Ce ne sont pas en effet des entreprises dont on parle beaucoup alors que nous devrions. On met souvent en avant les start-up et les très grandes entreprises mais pas les PME de nos territoires qui sont pourtant pour certaines intéressantes. On parle par ailleurs souvent des entreprises qui vont se positionner pour demain faire quelque chose ou se mettre dans la mouvance durable en développant quelques indicateurs-clé. On les dit vertueuses car elles commencent à faire des efforts. Pourquoi ne pas mettre en valeur, inviter, écouter, ces PME qui ont engagé ces changements depuis longtemps ? Elles peuvent faire office de modèle. Elles ont déjà trouvé une raison d’être et un positionnement dans cette nouvelle logique économique qui permet la croissance sans qu’elle se fasse au détriment de nos ressources naturelles, de notre environnement et de tout ce qui finalement permet la vie humaine sur la terre.
LPA
Que dites-vous à ceux qui opposent croissance et écologie ?
M. M.
On a été longtemps dans une dualité entre croissance et décroissance, avec aucun modèle au milieu. Cette dualité n’a pas lieu d’être ! Il y a déjà, dans tous les secteurs, des entreprises qui démontrent largement que l’on peut parfaitement conjuguer les enjeux d’une croissance économique, comme le ferait n’importe quelle entreprise, et en même temps créer de la valeur pour l’environnement. Et on ne parle pas de quelques cas isolés, beaucoup y arrivent ! Opposer croissance économique et création d’emplois d’un côté et protection de l’environnement de l’autre est dépassé. Heureusement, la société en est de plus en plus consciente. J’ai, comme beaucoup de tenants du mouvement de la nouvelle économie, l’impression d’avoir eu raison trop tôt. Aujourd’hui les idées du développement durable sont reprises par tout un tas de pays, c’est même parfois surprenant. Par exemple en Chine, je ne vous dis pas que la situation est parfaite, mais il est évident qu’il y a de plus en plus cette compréhension de la croissance durable.
LPA
Vous allez plus loin et dites même que le changement climatique peut favoriser la croissance…
M. M.
La nouvelle économie se fonde sur un nouveau paradigme écoénergétique et celui-ci offre en effet des gisements de croissance très importants dans une économie de l’amélioration, de l’optimisation, de la rénovation… On peut créer de la croissance dans une logique qui non seulement n’abîme pas l’environnement mais peut même être dégénérative. Certaines activités économiques ont un impact positif y compris sur l’environnement : celles, par exemple, qui réduisent le taux de CO2 présent dans l’atmosphère ou dépolluent les sols.
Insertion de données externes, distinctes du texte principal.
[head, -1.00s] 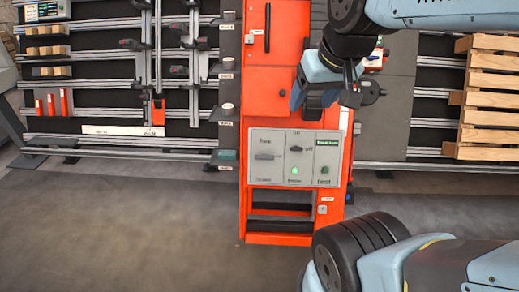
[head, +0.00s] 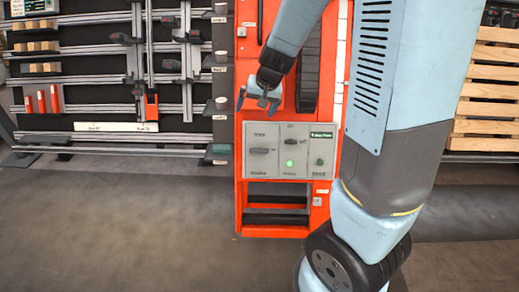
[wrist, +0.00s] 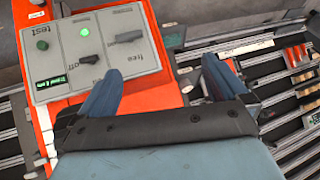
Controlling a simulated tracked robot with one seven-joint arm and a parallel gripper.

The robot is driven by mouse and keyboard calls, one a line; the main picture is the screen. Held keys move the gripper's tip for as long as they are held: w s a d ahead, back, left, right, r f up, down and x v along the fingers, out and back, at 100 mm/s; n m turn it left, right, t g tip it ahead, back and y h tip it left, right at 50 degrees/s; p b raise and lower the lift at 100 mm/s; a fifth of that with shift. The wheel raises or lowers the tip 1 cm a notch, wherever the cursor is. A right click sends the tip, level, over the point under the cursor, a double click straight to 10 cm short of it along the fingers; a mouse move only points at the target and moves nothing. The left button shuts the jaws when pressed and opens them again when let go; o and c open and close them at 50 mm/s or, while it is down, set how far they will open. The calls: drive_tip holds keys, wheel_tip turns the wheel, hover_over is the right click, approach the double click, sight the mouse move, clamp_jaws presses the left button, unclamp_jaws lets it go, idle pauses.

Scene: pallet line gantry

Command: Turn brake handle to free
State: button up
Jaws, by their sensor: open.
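The brake handle (head: 262,151) is a short dark lever on the left section of a grey panel (head: 282,173). It lies roughly level, below a small label that looks like "free". In the wrist view the panel appears upside down and the handle (wrist: 129,37) shows at its right part. My gripper (head: 257,103) is open and empty, in front of the orange cabinet just above the panel's upper left edge. In the wrist view its two fingers (wrist: 161,66) are spread wide, with the handle beyond them. Nothing touches the handle.
The panel also carries a middle switch (head: 291,142), a lit green lamp (head: 289,163) and a green button (head: 319,162). The orange cabinet (head: 240,215) holds the panel. A rail rack (head: 100,105) stands left, wooden pallets (head: 482,110) right. Floor in front is clear.

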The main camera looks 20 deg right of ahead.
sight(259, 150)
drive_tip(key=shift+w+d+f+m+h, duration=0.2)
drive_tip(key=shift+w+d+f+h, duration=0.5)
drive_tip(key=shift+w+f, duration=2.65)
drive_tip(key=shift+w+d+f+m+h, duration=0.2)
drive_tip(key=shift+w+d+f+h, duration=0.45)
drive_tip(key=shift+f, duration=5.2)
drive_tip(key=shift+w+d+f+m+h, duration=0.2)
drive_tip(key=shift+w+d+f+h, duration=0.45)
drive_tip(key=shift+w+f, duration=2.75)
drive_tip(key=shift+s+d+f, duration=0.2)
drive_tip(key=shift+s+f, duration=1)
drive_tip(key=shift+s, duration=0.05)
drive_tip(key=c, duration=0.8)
Cette économie dégénérative existe aussi dans les nouvelles énergies, la rénovation énergétique, l’alimentation, les filières de médecine naturelle. Il y a beaucoup à faire avec des enjeux de création de valeur à la fois économique et sociétale ! On est très positifs.
Le terrain a démontré au fil du temps que cette économie fonctionnait. On essaye aujourd’hui d’identifier les leviers pour accélérer cette croissance et lever les freins qui peuvent entraver ce mouvement.
LPA
Qu’est-ce qui freine cette croissance durable ?
M. M.
Les freins sont de diverses natures. En matière fiscale par exemple, il y a des distorsions de concurrence qui peuvent apparaître entre de très grandes sociétés nationales qui vont bénéficier d’avantages et des entreprises locales qui, bien qu’elles créent des emplois non délocalisables, vont devoir supporter une fiscalité sans aucun aménagement. Il peut y avoir également des difficultés de transmission d’entreprises quand on est sur des PME familiales. Un autre frein est la difficulté à faire reconnaître les vertus de la prise en compte des externalités négatives. Il faudrait pouvoir communiquer sur ce point, et les budgets d’une PME ne peuvent pas le permettre. Il y a aussi des freins en termes de compétences disponibles. On a des filières entières qui n’arrivent pas à embaucher le personnel compétent et formé dont elles auraient besoin. Ces freins de plusieurs natures sont insidieux. Tout cela s’agrège et fabrique un contexte qui n’est pas aussi favorable qu’il pourrait être.
LPA
Êtes-vous optimiste ?
M. M.
J’ai une approche très pascalienne sur ce sujet. Ne pas être optimiste, c’est accepter l’échec et donc accepter de prendre le risque de détruire les conditions de la vie humaine sur la terre. On sait dater notre univers qui est vieux de 14 milliards et demi d’années. Notre planète, cela a pris 10 milliards d’année pour la faire. La présence de l’Homme moderne sur la terre n’a, elle, que 100 000 ans. Finalement, l’alchimie qui permet la vie humaine sur la planète est fragile. Que faire face à cela ? Soit on accepte de voir disparaître ce que l’on a de plus précieux. Soit on se bat. J’aimerais bien sûr que l’on fasse mieux, que l’on aille plus vite. Mais je vois que des combats qui étaient autrefois isolés convergent, s’étoffent, se conjuguent. Des mobilisations qui étaient atypiques et marginales sont aujourd’hui consensuelles. Les préoccupations environnementales deviennent centrales, concernent le grand public. Désespérer serait une solution de facilité. Il faut, plus que jamais, du courage, de la mobilisation et des convictions.